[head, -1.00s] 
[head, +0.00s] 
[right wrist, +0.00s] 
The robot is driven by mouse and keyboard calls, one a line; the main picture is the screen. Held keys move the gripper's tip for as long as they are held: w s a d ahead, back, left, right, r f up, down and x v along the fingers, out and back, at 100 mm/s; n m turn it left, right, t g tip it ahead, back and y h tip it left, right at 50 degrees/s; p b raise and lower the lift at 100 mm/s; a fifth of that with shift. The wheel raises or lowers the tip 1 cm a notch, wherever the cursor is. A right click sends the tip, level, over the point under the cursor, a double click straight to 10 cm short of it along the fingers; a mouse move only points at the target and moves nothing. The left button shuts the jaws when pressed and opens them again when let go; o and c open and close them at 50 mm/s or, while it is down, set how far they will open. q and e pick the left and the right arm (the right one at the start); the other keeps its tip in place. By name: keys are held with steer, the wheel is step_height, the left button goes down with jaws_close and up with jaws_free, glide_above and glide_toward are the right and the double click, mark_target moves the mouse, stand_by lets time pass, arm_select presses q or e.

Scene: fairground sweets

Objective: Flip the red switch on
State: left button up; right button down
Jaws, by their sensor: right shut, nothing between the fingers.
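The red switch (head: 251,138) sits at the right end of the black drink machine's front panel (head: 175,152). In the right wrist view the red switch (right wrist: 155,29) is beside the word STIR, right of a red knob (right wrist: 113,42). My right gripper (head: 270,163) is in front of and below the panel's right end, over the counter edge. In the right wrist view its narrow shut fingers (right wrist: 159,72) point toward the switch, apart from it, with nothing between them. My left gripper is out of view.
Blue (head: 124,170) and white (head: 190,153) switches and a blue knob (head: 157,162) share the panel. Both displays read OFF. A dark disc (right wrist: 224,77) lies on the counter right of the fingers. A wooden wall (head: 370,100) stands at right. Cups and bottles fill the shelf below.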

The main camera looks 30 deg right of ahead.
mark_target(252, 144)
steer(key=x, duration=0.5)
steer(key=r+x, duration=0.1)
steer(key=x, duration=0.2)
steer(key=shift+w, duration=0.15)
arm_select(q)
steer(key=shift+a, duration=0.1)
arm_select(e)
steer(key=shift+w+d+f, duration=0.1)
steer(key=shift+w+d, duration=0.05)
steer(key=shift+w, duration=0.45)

**********

- [Given instruction] Output exactly the lines above, from the one holding "Scene: fairground sweets" through the end of the data, including the first and last.

- [The reply]
Scene: fairground sweets

Objective: Flip the red switch on
State: left button up; right button down
Jaws, by their sensor: right shut, nothing between the fingers.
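The red switch (head: 251,138) sits at the right end of the black drink machine's front panel (head: 175,152). In the right wrist view the red switch (right wrist: 155,29) is beside the word STIR, right of a red knob (right wrist: 113,42). My right gripper (head: 270,163) is in front of and below the panel's right end, over the counter edge. In the right wrist view its narrow shut fingers (right wrist: 159,72) point toward the switch, apart from it, with nothing between them. My left gripper is out of view.
Blue (head: 124,170) and white (head: 190,153) switches and a blue knob (head: 157,162) share the panel. Both displays read OFF. A dark disc (right wrist: 224,77) lies on the counter right of the fingers. A wooden wall (head: 370,100) stands at right. Cups and bottles fill the shelf below.

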The main camera looks 30 deg right of ahead.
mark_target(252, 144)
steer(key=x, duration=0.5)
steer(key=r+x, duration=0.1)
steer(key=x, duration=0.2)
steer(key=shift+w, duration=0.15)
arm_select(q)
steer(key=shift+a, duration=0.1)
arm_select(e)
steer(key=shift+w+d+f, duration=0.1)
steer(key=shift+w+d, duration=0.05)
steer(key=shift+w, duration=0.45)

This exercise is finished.